- [WHAT NEEDS TO BE DONE]:
Output the material below in full, exactly as it is.

- [GIVEN MATERIAL]:
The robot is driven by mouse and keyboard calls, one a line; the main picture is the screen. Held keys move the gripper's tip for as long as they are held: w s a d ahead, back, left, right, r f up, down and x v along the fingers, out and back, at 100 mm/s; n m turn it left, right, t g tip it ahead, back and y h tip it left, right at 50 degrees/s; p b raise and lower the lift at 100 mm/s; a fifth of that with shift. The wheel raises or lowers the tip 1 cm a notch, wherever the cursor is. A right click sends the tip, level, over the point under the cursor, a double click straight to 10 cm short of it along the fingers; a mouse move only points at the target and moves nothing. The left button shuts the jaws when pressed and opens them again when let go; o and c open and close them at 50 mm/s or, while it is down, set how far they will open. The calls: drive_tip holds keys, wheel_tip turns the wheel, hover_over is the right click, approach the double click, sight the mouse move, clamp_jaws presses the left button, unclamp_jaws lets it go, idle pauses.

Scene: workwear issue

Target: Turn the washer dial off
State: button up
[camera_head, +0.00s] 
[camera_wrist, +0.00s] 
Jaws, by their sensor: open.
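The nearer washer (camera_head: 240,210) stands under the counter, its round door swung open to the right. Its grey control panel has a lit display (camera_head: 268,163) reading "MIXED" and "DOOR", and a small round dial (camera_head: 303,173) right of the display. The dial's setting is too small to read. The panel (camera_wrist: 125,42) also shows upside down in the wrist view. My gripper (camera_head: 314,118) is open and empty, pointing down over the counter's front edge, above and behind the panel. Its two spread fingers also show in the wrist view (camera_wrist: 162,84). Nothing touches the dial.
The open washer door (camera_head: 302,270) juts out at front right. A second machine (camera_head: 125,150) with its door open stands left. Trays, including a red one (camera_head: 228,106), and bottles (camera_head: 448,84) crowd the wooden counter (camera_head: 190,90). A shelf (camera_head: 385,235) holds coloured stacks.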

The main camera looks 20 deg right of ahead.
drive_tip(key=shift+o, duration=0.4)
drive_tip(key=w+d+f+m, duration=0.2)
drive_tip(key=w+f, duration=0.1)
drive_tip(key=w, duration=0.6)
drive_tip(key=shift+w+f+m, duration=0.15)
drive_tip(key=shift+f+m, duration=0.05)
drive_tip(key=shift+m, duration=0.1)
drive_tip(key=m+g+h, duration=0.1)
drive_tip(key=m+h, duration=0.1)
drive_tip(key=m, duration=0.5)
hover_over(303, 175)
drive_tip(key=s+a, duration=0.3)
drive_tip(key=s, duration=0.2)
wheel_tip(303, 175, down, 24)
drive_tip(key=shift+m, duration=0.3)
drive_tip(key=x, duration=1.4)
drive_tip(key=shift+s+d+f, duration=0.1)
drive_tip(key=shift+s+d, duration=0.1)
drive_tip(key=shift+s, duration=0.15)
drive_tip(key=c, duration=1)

- [THE REPLY]:
The robot is driven by mouse and keyboard calls, one a line; the main picture is the screen. Held keys move the gripper's tip for as long as they are held: w s a d ahead, back, left, right, r f up, down and x v along the fingers, out and back, at 100 mm/s; n m turn it left, right, t g tip it ahead, back and y h tip it left, right at 50 degrees/s; p b raise and lower the lift at 100 mm/s; a fifth of that with shift. The wheel raises or lowers the tip 1 cm a notch, wherever the cursor is. A right click sends the tip, level, over the point under the cursor, a double click straight to 10 cm short of it along the fingers; a mouse move only points at the target and moves nothing. The left button shuts the jaws when pressed and opens them again when let go; o and c open and close them at 50 mm/s or, while it is down, set how far they will open. The calls: drive_tip holds keys, wheel_tip turns the wheel, hover_over is the right click, approach the double click, sight the mouse move, clamp_jaws presses the left button, unclamp_jaws lets it go, idle pauses.

Scene: workwear issue

Target: Turn the washer dial off
State: button up
[camera_head, +0.00s] 
[camera_wrist, +0.00s] 
Jaws, by their sensor: open.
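The nearer washer (camera_head: 240,210) stands under the counter, its round door swung open to the right. Its grey control panel has a lit display (camera_head: 268,163) reading "MIXED" and "DOOR", and a small round dial (camera_head: 303,173) right of the display. The dial's setting is too small to read. The panel (camera_wrist: 125,42) also shows upside down in the wrist view. My gripper (camera_head: 314,118) is open and empty, pointing down over the counter's front edge, above and behind the panel. Its two spread fingers also show in the wrist view (camera_wrist: 162,84). Nothing touches the dial.
The open washer door (camera_head: 302,270) juts out at front right. A second machine (camera_head: 125,150) with its door open stands left. Trays, including a red one (camera_head: 228,106), and bottles (camera_head: 448,84) crowd the wooden counter (camera_head: 190,90). A shelf (camera_head: 385,235) holds coloured stacks.

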The main camera looks 20 deg right of ahead.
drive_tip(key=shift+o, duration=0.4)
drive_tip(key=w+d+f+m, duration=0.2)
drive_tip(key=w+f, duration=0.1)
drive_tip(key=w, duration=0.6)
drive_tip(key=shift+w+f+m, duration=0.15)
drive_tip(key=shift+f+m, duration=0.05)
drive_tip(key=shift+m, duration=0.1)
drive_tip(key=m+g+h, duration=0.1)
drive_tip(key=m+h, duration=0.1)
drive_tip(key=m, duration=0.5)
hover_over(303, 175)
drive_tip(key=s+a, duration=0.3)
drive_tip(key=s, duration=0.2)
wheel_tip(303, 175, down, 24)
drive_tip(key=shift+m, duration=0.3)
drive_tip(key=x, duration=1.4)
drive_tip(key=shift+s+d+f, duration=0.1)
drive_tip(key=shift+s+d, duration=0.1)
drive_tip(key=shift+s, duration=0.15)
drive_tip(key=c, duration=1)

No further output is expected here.